| Robot action calls |
━━━━━━━━━━━━━━━━━━━━

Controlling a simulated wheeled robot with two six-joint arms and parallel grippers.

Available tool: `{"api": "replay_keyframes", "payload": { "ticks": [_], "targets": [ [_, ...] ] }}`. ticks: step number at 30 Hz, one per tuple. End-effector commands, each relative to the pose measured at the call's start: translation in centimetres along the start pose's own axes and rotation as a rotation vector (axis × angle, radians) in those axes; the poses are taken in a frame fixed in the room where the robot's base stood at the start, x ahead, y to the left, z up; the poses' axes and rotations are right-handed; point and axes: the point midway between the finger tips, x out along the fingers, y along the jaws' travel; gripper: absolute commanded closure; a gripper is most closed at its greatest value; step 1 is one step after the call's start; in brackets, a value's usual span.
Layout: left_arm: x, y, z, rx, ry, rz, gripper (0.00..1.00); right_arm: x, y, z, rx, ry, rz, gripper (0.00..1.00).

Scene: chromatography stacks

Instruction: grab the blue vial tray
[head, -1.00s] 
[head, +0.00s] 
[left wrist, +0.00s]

━━━━━━━━━━━━━━━━━━━━

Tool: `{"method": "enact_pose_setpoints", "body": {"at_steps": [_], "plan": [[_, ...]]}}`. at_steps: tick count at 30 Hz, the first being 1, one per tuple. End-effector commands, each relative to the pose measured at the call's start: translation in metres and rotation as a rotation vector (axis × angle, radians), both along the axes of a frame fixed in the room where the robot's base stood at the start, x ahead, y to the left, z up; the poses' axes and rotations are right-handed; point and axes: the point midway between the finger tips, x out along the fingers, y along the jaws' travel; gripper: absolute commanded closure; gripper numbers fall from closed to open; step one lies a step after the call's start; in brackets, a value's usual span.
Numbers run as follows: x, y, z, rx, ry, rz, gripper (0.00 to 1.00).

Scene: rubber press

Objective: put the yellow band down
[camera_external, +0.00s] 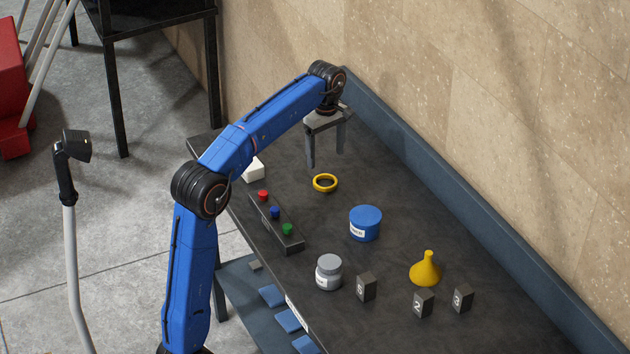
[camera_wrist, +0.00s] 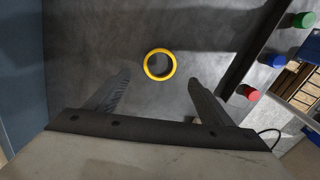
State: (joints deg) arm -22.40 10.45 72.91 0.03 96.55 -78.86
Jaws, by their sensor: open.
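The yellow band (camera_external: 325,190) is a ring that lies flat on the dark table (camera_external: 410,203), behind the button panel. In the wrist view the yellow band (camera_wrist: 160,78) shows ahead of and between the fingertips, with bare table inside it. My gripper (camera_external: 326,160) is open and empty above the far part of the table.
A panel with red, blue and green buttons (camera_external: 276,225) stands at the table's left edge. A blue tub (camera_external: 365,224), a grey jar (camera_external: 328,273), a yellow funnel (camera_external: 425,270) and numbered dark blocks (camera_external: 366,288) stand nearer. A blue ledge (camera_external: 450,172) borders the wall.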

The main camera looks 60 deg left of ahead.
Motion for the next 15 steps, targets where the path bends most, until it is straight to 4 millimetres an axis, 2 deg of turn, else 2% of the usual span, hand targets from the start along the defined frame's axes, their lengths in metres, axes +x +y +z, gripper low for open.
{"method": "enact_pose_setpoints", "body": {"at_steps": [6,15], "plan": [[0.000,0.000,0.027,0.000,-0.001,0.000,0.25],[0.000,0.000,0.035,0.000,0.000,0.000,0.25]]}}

━━━━━━━━━━━━━━━━━━━━

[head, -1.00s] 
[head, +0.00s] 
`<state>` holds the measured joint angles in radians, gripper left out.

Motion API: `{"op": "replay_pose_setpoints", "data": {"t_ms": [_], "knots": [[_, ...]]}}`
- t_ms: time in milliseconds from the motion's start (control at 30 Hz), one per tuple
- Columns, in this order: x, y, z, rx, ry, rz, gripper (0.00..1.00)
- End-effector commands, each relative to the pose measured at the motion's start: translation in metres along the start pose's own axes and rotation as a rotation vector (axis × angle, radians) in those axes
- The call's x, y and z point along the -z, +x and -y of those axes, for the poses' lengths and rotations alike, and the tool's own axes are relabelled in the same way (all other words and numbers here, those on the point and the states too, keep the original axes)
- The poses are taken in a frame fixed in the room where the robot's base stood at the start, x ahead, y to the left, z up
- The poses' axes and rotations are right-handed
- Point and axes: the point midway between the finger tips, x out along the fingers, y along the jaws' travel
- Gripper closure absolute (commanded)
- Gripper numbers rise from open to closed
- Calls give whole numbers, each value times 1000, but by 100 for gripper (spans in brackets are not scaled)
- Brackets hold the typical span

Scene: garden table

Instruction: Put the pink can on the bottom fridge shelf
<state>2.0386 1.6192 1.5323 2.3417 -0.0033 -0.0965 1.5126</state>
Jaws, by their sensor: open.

━━━━━━━━━━━━━━━━━━━━

| SET PROBLEM |
List all lines above in which the string "Scene" appears.

| PROBLEM SOLUTION |
Scene: chromatography stacks
Scene: rubber press
Scene: garden table

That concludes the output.